(Collected data)
— START —

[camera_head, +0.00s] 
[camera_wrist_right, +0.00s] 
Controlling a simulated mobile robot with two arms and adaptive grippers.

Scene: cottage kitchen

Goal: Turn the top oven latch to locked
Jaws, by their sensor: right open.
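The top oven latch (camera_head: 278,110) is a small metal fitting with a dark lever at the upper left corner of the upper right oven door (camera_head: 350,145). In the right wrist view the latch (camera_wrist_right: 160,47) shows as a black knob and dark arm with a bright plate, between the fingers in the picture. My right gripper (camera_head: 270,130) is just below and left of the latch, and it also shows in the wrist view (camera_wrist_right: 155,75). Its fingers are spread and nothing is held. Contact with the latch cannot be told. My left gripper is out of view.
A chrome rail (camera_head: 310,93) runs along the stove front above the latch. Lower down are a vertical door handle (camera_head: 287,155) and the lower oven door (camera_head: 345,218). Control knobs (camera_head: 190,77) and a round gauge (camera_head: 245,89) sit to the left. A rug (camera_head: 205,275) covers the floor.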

— END —
— START —

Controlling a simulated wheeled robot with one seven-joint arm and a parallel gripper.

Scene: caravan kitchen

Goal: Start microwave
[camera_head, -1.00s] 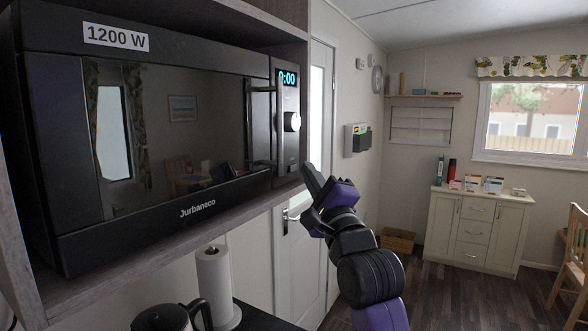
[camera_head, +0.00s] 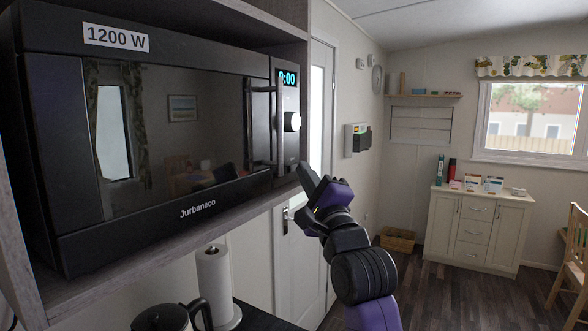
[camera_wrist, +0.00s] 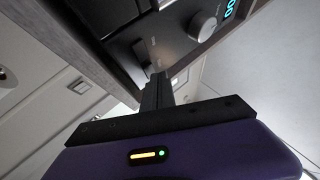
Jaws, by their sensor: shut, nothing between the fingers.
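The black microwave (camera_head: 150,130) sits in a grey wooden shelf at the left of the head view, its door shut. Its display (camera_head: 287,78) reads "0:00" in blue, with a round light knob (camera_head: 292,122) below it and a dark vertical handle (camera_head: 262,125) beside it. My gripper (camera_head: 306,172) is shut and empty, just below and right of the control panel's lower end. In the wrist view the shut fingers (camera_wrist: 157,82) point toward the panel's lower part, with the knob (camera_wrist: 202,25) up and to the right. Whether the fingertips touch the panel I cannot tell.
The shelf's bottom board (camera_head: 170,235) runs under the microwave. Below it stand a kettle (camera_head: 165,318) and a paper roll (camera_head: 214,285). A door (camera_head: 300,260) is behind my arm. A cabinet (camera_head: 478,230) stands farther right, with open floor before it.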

— END —

* Task details *
Do not include pictures. Give again exactly the lines starting at the one with "Controlling a simulated wheeled" and ending at the one with "[camera_wrist, +0.00s]", both included.

* Task response *
Controlling a simulated wheeled robot with one seven-joint arm and a parallel gripper.

Scene: caravan kitchen

Goal: Start microwave
[camera_head, -1.00s] 
[camera_head, +0.00s] 
[camera_wrist, +0.00s] 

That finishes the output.